Nicaragua is developing a 20-year REDD+ Program in the Caribbean Coast Region and the two adjacent reserves: Bosawás and Indio Maíz. The Program aims reduce the deforestation rate by half through avoided deforestation, forest degradation, and carbon stock enhancement. Examples of these activities are forest protection, sustainable forest management, reforestation and restoration; as well as activities that reduce pressure on native forests, such as agro-forestry, silvo-pastoral systems, and farm intensification. Complementary measures to strengthen forest governance, support sustainable value chains, and strengthen institutional capacity will also be undertaken.
Nepal
Building on three decades of successful community forestry program, Nepal is developing the an emissions reduction program in 12 districts of Nepal’s Terai Arc Landscape to transform more than 2 million hectares landscape and reach a population of seven million people, 80 percent of which are forest dependent. The main drivers of deforestation include unsustainable and illegal wood harvesting, overgrazing, forest fires, and land conversion (encroachment, resettlement). To address these drivers, Nepal plans to transfer government managed forests to participatory management models, implement sustainable management of forest and carbon enhancement practices, expand alternative energy initiatives, integrate land use planning, engage private sector, and enhance alternative livelihood opportunities focused on agriculture.
Peru
Peru´s large emissions reduction program spanning more than 15 million hectares targets the Amazon regions of San Martin and Ucayali. These regions encompass the main drivers of deforestation in the Peruvian Amazon: shifting agriculture, medium to large scale agro-industrial production, and selective logging. The Ministries of the Environment and Agriculture, Livestock, and Irrigation, regional governments, and indigenous and private sector organizations will collaborate on an integrated landscape approach aimed at improving enabling conditions related to land-use and increasing agricultural and forestry productivity and competitiveness through increased institutional, organizational, and productive capacities and access to markets.
Republic of Congo
The Emission Reductions Program in Northern Congo proposed by the Republic of Congo is a collaborative public-private partnership with CIB-Olam, a leading agribusiness on cocoa.
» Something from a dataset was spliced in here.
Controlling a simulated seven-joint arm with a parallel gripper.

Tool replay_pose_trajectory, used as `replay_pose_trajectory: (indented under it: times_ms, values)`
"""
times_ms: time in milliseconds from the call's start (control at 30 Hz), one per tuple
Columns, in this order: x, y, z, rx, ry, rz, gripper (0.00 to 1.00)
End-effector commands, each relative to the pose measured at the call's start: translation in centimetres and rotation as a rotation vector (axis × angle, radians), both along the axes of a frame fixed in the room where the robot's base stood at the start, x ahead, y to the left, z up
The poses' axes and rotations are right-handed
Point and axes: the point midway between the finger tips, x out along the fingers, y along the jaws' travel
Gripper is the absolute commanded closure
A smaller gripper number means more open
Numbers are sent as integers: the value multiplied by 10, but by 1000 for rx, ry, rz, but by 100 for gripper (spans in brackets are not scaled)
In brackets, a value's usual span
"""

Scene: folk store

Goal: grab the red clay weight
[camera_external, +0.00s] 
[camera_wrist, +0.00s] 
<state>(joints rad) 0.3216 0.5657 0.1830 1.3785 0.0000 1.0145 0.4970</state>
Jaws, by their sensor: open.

Program activity over 12 million hectares is built around addressing the drivers of deforestation and degradation (industrial logging, agro-industrial production, slash-and-burn agriculture, and illegal logging). Emissions reduction activities proposed include reduced impact logging, set aside areas for forests with high conservation value in oil palm and mining concessions, production of cocoa by smallholders through agroforestry systems, smallholder outgrower schemes, conservation agriculture, crop diversification and improved management of protected areas. These interventions have substantial non-carbon benefits that support the national vision for a green economy building on sustainable management of natural ecosystems, participatory management and poverty reduction.
Vietnam
Vietnam’s emissions reductions program encompasses the entirety of the country’s North-Central Agro-Ecological Region totaling over 5 million hectares across six provinces in the Northern Annamite Mountains. It aims to make substantial achievements for sustainable forest agriculture through interventions in the forestry, energy and agriculture sectors to promote sustainable land use and reduce pressure to cut down the forest. Working across key sectors to address the drivers of deforestation and forest degradation (agriculture; infrastructure; shifting cultivation; unsustainable forest harvesting; illegal logging) the program can serve as a paragon of green growth for Vietnam and the wider Association of Southeast Asian Nations (ASEAN) region.